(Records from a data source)
= = = = = = =
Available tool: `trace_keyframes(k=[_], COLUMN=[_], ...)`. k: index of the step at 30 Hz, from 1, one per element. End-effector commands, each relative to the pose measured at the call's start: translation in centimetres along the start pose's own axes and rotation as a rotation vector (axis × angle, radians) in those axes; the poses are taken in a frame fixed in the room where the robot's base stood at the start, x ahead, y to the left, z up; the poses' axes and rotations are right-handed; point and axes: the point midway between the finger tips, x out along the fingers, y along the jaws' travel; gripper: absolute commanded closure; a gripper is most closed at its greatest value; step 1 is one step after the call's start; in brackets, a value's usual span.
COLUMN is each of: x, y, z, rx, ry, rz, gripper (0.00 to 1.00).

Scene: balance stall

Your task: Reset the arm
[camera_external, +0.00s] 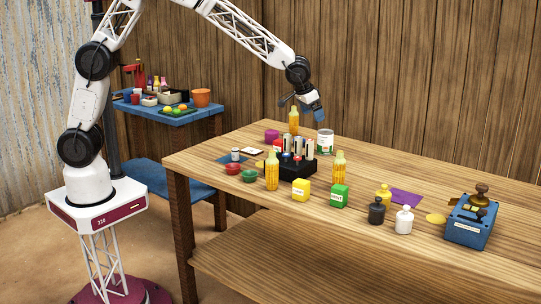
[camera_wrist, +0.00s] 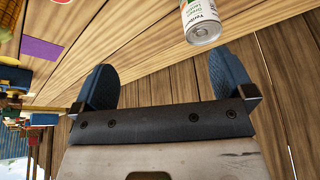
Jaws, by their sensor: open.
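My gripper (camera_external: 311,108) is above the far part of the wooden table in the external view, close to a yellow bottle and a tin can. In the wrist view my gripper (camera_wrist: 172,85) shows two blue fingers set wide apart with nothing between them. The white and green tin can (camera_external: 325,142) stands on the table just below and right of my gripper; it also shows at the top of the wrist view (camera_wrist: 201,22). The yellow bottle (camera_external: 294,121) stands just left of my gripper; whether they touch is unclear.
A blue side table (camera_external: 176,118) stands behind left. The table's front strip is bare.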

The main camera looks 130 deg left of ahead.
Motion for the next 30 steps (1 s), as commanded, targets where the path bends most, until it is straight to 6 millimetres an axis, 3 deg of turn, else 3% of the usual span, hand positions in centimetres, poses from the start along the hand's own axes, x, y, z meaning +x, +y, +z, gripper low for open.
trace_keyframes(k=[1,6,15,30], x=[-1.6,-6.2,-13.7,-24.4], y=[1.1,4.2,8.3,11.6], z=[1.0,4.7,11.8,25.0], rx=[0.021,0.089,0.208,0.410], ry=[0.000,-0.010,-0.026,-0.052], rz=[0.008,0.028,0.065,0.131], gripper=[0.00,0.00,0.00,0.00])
= = = = = = =
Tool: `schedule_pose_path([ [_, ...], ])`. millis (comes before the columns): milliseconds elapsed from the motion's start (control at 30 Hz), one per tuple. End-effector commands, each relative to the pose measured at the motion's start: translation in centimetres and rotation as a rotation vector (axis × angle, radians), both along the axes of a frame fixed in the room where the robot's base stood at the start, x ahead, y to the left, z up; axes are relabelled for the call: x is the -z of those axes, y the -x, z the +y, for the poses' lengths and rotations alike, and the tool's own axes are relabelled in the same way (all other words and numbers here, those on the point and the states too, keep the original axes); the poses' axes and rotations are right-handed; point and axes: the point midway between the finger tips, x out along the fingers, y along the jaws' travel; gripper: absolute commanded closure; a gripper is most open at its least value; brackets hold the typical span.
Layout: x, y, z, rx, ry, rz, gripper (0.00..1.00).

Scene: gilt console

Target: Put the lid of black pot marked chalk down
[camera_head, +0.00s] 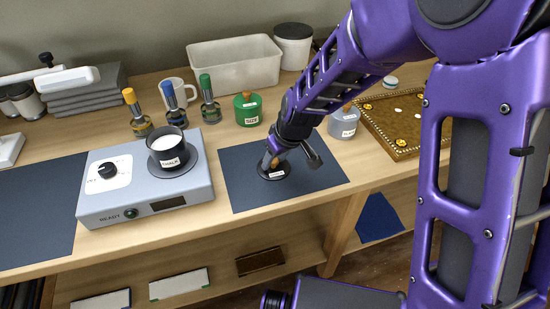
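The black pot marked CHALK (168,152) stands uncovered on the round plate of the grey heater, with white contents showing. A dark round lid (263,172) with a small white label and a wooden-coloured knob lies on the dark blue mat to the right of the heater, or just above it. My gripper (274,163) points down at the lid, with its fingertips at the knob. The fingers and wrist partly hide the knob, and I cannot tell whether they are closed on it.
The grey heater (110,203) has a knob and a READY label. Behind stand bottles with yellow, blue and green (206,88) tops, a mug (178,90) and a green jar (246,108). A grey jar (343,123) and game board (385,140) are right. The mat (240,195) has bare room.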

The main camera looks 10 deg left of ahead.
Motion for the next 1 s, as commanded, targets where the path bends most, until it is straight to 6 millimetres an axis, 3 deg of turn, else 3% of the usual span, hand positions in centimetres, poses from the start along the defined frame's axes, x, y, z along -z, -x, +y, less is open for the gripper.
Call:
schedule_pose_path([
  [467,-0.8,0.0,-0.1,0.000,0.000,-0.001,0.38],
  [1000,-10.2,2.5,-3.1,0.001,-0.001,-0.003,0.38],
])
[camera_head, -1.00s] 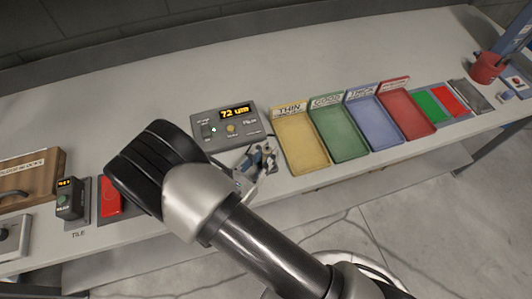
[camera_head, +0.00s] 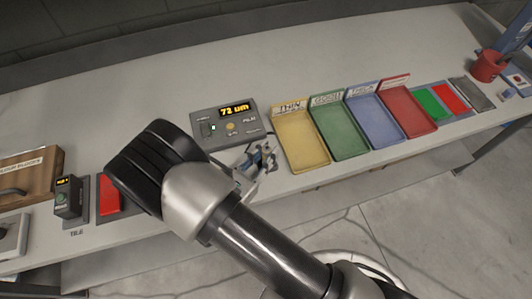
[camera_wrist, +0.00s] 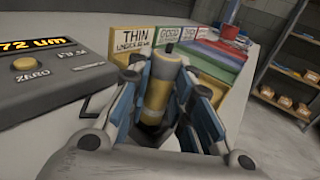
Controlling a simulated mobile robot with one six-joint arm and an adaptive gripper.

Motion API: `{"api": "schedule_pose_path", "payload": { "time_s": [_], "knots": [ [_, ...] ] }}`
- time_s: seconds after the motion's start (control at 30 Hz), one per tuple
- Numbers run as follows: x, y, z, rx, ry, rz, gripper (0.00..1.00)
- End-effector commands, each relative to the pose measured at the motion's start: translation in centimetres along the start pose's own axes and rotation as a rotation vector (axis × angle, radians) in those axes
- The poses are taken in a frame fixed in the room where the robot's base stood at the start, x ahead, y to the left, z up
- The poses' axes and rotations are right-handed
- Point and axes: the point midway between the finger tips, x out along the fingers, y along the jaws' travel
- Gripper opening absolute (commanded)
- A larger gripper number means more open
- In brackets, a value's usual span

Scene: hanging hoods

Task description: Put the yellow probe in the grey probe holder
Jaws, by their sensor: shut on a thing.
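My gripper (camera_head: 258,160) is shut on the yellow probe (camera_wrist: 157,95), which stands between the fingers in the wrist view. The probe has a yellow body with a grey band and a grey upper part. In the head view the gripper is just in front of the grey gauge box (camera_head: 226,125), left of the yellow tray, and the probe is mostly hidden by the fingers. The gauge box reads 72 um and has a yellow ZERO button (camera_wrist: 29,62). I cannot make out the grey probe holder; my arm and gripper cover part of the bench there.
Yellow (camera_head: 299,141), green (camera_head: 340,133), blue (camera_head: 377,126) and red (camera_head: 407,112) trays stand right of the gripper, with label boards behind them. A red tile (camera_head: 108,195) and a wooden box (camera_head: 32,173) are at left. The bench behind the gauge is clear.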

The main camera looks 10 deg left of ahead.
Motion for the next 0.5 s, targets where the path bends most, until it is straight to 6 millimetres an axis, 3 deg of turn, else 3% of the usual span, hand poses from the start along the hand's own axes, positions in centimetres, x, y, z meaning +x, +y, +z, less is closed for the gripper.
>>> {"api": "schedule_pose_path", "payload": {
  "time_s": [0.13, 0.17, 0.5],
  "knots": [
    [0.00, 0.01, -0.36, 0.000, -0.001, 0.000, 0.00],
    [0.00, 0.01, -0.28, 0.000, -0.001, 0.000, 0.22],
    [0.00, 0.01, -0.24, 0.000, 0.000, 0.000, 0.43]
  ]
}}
= = = = = = =
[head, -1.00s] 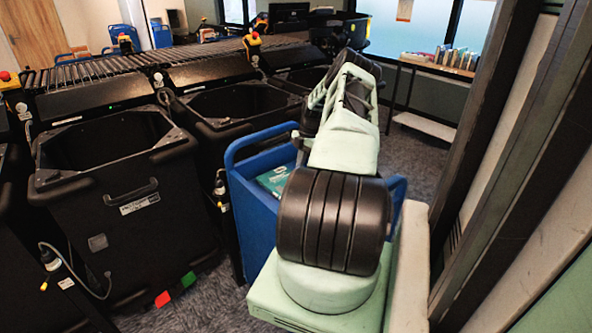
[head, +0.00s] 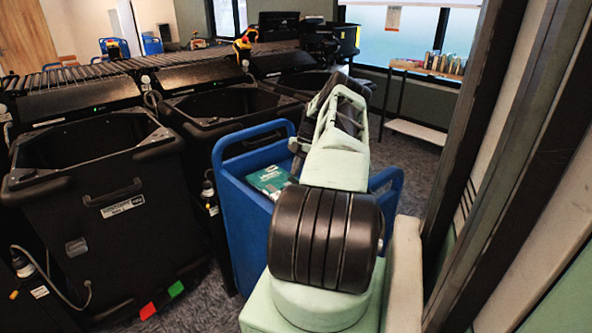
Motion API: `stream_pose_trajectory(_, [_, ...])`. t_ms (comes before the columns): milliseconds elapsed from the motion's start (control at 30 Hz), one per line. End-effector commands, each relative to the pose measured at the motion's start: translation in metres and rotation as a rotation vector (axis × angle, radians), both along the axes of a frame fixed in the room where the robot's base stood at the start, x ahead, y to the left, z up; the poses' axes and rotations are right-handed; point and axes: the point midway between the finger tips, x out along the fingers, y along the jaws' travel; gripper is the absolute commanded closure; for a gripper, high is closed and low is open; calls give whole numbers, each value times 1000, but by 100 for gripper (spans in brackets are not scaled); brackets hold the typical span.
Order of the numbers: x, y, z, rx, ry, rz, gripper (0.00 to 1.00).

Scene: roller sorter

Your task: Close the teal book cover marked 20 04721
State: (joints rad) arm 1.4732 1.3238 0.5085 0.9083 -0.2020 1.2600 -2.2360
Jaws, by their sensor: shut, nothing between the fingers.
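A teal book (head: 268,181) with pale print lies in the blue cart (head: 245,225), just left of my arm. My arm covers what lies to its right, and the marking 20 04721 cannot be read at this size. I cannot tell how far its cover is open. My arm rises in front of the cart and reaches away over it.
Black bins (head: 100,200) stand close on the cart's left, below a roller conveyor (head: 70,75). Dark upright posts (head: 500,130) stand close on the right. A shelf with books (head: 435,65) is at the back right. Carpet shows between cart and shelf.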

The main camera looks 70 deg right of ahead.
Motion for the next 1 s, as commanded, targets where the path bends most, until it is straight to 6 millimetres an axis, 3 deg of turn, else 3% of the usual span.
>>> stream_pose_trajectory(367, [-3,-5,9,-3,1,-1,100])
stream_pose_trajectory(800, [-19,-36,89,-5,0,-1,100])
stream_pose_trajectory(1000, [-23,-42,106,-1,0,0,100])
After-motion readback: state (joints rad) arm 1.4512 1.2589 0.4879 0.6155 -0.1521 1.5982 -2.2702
= = = = = = =
List all lines above in which the string "main" appears.

The main camera looks 130 deg left of ahead.
The main camera looks 10 deg left of ahead.
The main camera looks 10 deg left of ahead.
The main camera looks 70 deg right of ahead.

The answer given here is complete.